Moving the singleton implementation in a opentelemetry-api-singletons library will solve the technical problem here.
Consequences are that:
the “header-only API” principle applies to all the code except singletons, which must be documented to avoid confusion
applications linking with instrumented libraries now need an extra library to link
The later point is not desirable, but this is a compromise if IV-B can not be implemented.
In this solution, II-D) is supported at the expense of II-C-a)
V) Decision needed.
I think it is time to revisit the header-only API principle, with regards to singletons.
If the pattern can be amended with visibility directives to make it work all the time, great.

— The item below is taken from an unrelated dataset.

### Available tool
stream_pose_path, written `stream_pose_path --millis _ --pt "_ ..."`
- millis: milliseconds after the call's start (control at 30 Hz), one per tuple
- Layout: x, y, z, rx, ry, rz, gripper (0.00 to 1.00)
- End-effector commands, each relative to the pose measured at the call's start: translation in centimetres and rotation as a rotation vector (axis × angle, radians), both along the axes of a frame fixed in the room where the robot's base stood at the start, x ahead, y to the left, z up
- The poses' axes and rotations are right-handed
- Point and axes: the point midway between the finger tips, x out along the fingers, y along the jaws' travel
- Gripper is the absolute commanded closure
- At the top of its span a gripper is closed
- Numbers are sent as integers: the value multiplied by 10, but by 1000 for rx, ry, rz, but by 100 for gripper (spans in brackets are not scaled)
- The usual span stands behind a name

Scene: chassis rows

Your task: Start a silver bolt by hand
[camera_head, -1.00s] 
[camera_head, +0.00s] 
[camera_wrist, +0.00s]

The first step is technical investigations, to see if solution IV-B is feasible.
Otherwise, opentelemetry-cpp will have to provide an API library for singletons, per IV-C.
The trade off between II-C and II-D is a major one.
Not supporting II-C has major impact on everyone not using opentelemetry.
Not supporting II-D has major impact on everyone using opentelemetry.
The plan is to limit the scope to Linux for now: https://github.com/open-telemetry/opentelemetry-cpp/pull/1525#issuecomment-1226020353
@marcalff - Thanks for very neatly summarizing all of this and explaining the history - I think I’m in the camp that really considers the singletons to really be part of the SDK as they are actually implementation artifacts, but I totally get that requiring a new library to link with the API is highly undesirable at this point. I will spend a bit of time this week to try and rough out the code using
__attribute__((visibility(default)))
to see if that works. My previous experience suggests that this syntax is good for every version of gcc and clang that matters (as in supports at least C++11). I also think that using a simple macro that either expands to that or to__declspec(dllexport)
for VS should work. One thing that I think makes this work simpler is that the symbol export is unconditionally true for every use of the header file, which is unlike the common use where you want to export the symbol when actually compiling the library itself but import the symbol when using the header to define the API that the library exports.